By last season, it was plain that experiments to find a plan B had failed – so while Dortmund could still mix it with Arsenal and Galatasaray in continental competition, they were frustrated (and beaten) by modest opposition including Hamburg and Hannover back at Signal Iduna Park.
Under Tuchel, there’s another approach – and a plan C, D and E. His Dortmund know when to press and when to sit off, when to go for the jugular and when to keep possession and kill the pace of the game, to recuperate. They can probe and pick locked defences too, which wasn’t the case last season.
When Marco Reus was missing last term, it felt like Dortmund had no ideas. On Sunday, they could afford to keep him as an unused substitute as he returned from a toe injury.

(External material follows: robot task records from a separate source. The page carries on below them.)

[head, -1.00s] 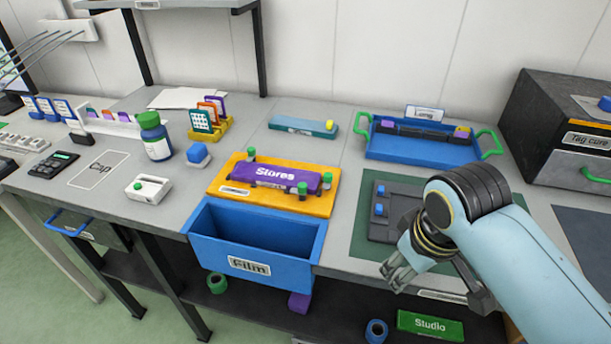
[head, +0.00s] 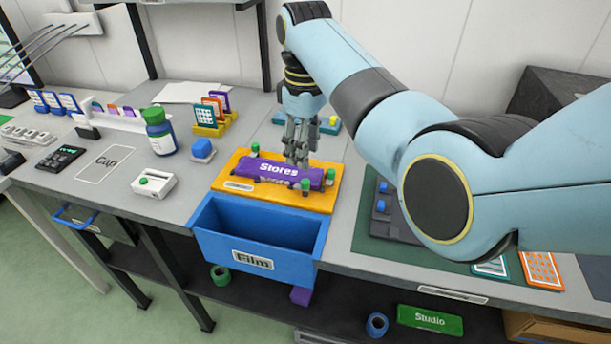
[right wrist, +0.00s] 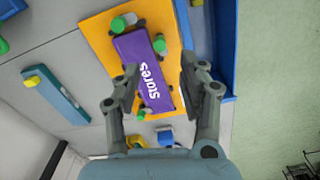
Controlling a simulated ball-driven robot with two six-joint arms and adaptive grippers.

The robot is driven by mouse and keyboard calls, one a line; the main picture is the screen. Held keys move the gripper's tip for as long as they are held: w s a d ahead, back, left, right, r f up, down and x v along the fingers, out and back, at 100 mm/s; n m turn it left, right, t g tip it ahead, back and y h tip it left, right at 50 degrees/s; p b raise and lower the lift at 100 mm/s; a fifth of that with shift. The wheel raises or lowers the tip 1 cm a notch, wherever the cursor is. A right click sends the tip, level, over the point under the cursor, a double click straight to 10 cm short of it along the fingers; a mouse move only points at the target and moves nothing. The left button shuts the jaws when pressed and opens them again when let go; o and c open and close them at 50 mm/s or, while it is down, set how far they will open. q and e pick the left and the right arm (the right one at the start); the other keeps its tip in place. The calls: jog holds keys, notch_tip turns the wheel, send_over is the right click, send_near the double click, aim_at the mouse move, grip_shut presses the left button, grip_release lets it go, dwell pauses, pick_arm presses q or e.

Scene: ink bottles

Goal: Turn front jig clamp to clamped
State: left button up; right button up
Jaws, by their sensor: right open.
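The jig is an orange board (head: 228,199) holding a purple block marked Stores (head: 270,172). It has several small green-knobbed clamps. The front clamp (head: 305,186) stands at the block's front edge towards the right; it also shows in the right wrist view (right wrist: 159,44). Another clamp (head: 330,175) is at the block's right end, and one (head: 255,149) is at the back left. My right gripper (head: 298,161) points down above the back of the block, behind the front clamp. Its fingers are spread and empty in the right wrist view (right wrist: 160,85). My left gripper is out of view.
The blue Film bin (head: 212,245) stands directly in front of the board. A teal box with a yellow knob (head: 328,126) lies behind it. My right arm hides much of the bench's right side.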

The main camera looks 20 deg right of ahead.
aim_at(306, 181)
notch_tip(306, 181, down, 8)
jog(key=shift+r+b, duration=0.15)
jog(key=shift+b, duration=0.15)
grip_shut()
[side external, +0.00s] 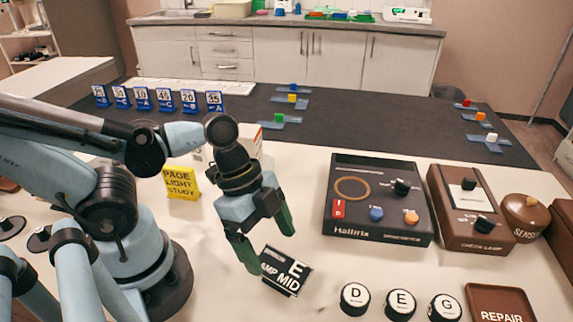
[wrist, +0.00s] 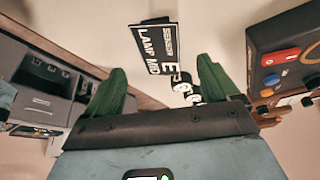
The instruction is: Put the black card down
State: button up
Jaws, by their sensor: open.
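The black card (side external: 286,272) has white lettering, a large "E" and "LAMP MID". It is on the pale table in front of my gripper (side external: 268,250), and looks tilted. In the wrist view the card (wrist: 154,52) lies beyond the green fingertips, between their lines. My gripper is open, with its two green fingers (wrist: 160,82) spread apart. The left finger's tip is close to the card's left edge in the side view; I cannot tell whether they touch. No finger is closed on the card.
Black round buttons D (side external: 355,298), E (side external: 400,304) and G (side external: 445,307) stand right of the card, beside a brown REPAIR tray (side external: 500,290). A dark control box (side external: 378,200) stands behind them. A yellow sign (side external: 181,183) is at the left.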

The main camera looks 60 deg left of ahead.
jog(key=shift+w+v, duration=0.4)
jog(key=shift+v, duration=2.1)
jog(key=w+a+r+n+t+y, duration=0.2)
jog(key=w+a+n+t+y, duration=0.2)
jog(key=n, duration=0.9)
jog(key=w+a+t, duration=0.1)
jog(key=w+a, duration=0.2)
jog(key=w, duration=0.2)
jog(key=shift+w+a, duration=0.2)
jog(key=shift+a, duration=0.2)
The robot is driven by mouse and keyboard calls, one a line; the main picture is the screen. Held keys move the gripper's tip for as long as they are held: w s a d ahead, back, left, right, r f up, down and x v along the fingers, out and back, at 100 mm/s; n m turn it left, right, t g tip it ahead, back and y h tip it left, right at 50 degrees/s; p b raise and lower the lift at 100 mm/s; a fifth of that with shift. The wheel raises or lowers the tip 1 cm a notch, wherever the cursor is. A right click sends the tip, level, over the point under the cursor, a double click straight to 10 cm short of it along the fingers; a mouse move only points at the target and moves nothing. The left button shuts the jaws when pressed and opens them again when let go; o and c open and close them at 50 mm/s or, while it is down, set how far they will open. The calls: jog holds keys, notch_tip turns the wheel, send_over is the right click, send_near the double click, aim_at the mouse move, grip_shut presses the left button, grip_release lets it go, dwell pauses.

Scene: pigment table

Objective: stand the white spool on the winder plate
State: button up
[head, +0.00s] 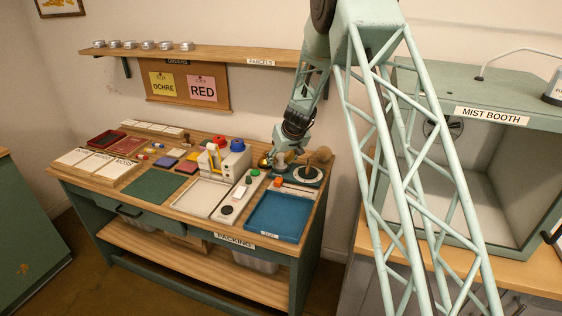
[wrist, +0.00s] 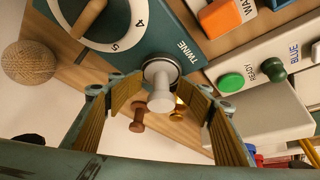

Mkhitaryan stabs home a Dortmund counter-attack in their first game
Fitness and form
The stunning form of Henrikh Mkhitaryan has helped hugely (the Armenian has already scored as many goals as in the whole of last season, and assisted only one fewer). The sparkle of Mkhitaryan and Shinji Kagawa has been representative of how Tuchel has got the best out of players that seemed like duff signings under Klopp. The now ex-boss could well be a great coach of his next club, be it Liverpool, Bayern or whoever else, but he had stopped being that for Dortmund. The endless cycle of repeated mistakes just said the players had stopped listening. When the usually discreet sporting director Michael Zorc broke cover to express his exasperation towards the back end of last season about the amount of early goals Dortmund were conceding, it sounded like a straw breaking a camel’s back.
Fitness may well be an issue. Klopp’s side were never as dynamic after the exit of coach Oliver Bartlett – now employed at Leverkusen, another team fond of gegenpressing, having worked with head coach Roger Schmidt at Red Bull Salzburg. The early signs are that Tuchel’s appointment of Rainer Schrey, who he worked with to good effect at Mainz, has already sharpened up the Dortmund squad.
It’s early days, of course. Dortmund also won the first five league fixtures of 2013/14, but as the astute Hummels pointed out after Sunday’s game, it didn't mean much come the final reckoning. A ruinous November (in which they suffered a humbling 3-0 home defeat to Bayern) and December undid much of that good work, and they ultimately finished the campaign 19 points adrift of Pep Guardiola’s champions.
After Wednesday's visit to currently winless Hoffenheim and Sunday’s home fixture with promoted Darmstadt, a meeting with Bayern at the Allianz Arena on the first weekend of October looms large. That, evidently, will be the acid test. For now, Yellow Wall regulars and interested neutrals alike can just enjoy having the old Dortmund back.